ナオミは異国の地で、夫と二人の息子に先立たれ、悲しみの中で飢饉が去っ
た故郷に帰ろうと、残された異邦人の嫁二人と旅立ちますが、「死んだ息子にも
私にもよく尽くしてくれた」彼女たちへの気遣いから、「自分の里に帰りなさい」
と離縁を切り出したのです。二人の嫁も別れを惜しみましたが、嫁の一人オル
パは彼女のもとを去り、ルツはとどまりました。ルツにとってナオミは故郷以
上のかけがえのない存在になっていたのです。
故郷のベツレヘムに着いたナオミたちには何の希望もありませんでしたが、
主なる神様は一つの出会いを用意していてくださいました。

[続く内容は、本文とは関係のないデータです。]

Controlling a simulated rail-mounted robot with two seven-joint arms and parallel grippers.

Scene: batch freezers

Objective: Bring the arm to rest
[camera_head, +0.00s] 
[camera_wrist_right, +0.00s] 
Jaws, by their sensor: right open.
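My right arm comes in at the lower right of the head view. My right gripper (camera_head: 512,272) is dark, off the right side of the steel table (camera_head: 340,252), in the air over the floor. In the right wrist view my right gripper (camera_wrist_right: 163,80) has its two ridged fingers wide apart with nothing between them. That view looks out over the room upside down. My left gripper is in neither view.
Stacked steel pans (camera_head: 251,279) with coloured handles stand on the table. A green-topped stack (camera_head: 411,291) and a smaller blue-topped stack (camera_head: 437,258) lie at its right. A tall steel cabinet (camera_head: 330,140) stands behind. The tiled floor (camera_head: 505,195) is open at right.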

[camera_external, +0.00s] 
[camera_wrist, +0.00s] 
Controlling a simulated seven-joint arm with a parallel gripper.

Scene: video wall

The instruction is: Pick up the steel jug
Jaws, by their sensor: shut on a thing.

それが夫の親戚ボ
アズとの出会いでした。落穂拾いをしていたルツからボアズの話を聞いたナオ
ミは、相続に関するユダヤの律法を思い出し、ナオミはルツをボアズに嫁がせ
ることを考え、ルツもナオミの言うとおり振舞い、求婚しました。彼は、すぐ
にエリメレクの財産を相続し、結婚するのに必要な手続きをし、彼女を妻とし
て迎えたのです。そして彼らの間にオベドが生まれ、エッサイと続きダビデ王、
さらにイエス・キリストと繋がったのです。ナオミの苦しみもこうして報われ
たのでした。
私たちは地獄のような状況に置かれても、このナオミとルツが示したような
愛があれば乗り越えられることを、この物語から学びたいのです。ナオミは苦
しみの中で「主がわたしを見捨てた」と感じていました。しかし、実は神様は
ルツという人物を通して彼女を支え続けていたのです。
ナオミの人生が示すように信仰者も苦難から免れるわけではありません。し
かし私たちは、ナオミの苦しみの中に神様の慈しみと導きを見ました。私たち
にも神様の大いなるご計画が必ずあります。私たちも、たとえ今が暗く見えて
も、神が備えてくださる光を信じて歩んでいきましょう。「神を愛する者たち、
つまり、御計画に従って召された者たちには、万事が益となるように共に働く
ということを、わたしたちは知っています。」ローマ8:28。